*Recorded robot episodes:*
** BEGIN **
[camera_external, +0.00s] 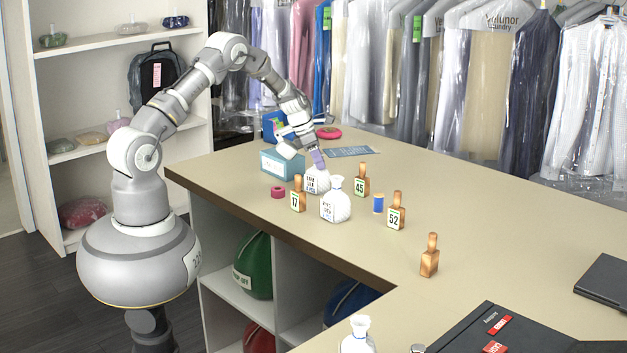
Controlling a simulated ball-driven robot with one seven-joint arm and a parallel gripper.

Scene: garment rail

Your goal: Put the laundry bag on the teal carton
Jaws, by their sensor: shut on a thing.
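A white laundry bag (317,182) with a narrow neck and a printed label is on the counter's left part, under my gripper (317,160). My gripper reaches down from the upper left and is shut on the bag's top, with a lilac fingertip showing there. The fingers hide the bag's neck. Whether the bag touches the counter cannot be told. The teal carton (281,166), a pale box with a white label, stands just left of the bag and gripper. A second, similar white bag (335,206) stands close in front of the held one.
Brown numbered pegs (298,198) (362,182) (396,214), a pink roll (278,192) and a blue spool (378,204) stand near. A blue box (275,126) is behind the carton.

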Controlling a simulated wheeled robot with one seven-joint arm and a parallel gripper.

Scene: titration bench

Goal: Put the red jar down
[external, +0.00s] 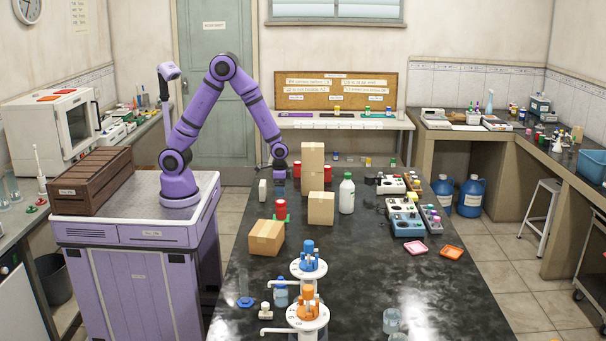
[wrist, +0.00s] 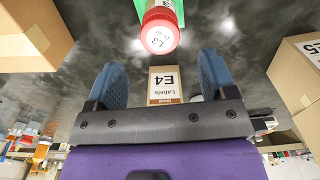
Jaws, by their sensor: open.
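A red jar (external: 281,208) stands upright at a green patch or base (external: 281,219) on the dark bench, between two cardboard boxes. In the wrist view the red jar (wrist: 160,30) shows from above, with a pale round lid label, and the green (wrist: 178,8) shows beside it. My gripper (external: 279,172) is behind the jar and above the bench. In the wrist view my gripper (wrist: 161,62) has its blue fingers wide apart, with the jar beyond the fingertips and apart from them. A small labelled box (wrist: 164,85) shows between the fingers, farther down; nothing is held.
Cardboard boxes stand at the left (external: 266,237) and right (external: 320,208) of the jar, with a tall stack (external: 313,160) behind. A white bottle (external: 347,194) stands farther right. Two white round stands (external: 308,268) are nearer the front.
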** END **
*The problem:* Without the pictures, give again only the lines beginning at the line that contains "Scene: garment rail" and stopping after the line that contains "[wrist, +0.00s]", exactly as written.

*Solution for this exercise:*
Scene: garment rail

Your goal: Put the laundry bag on the teal carton
Jaws, by their sensor: shut on a thing.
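A white laundry bag (317,182) with a narrow neck and a printed label is on the counter's left part, under my gripper (317,160). My gripper reaches down from the upper left and is shut on the bag's top, with a lilac fingertip showing there. The fingers hide the bag's neck. Whether the bag touches the counter cannot be told. The teal carton (281,166), a pale box with a white label, stands just left of the bag and gripper. A second, similar white bag (335,206) stands close in front of the held one.
Brown numbered pegs (298,198) (362,182) (396,214), a pink roll (278,192) and a blue spool (378,204) stand near. A blue box (275,126) is behind the carton.

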Controlling a simulated wheeled robot with one seven-joint arm and a parallel gripper.

Scene: titration bench

Goal: Put the red jar down
[external, +0.00s] 
[wrist, +0.00s] 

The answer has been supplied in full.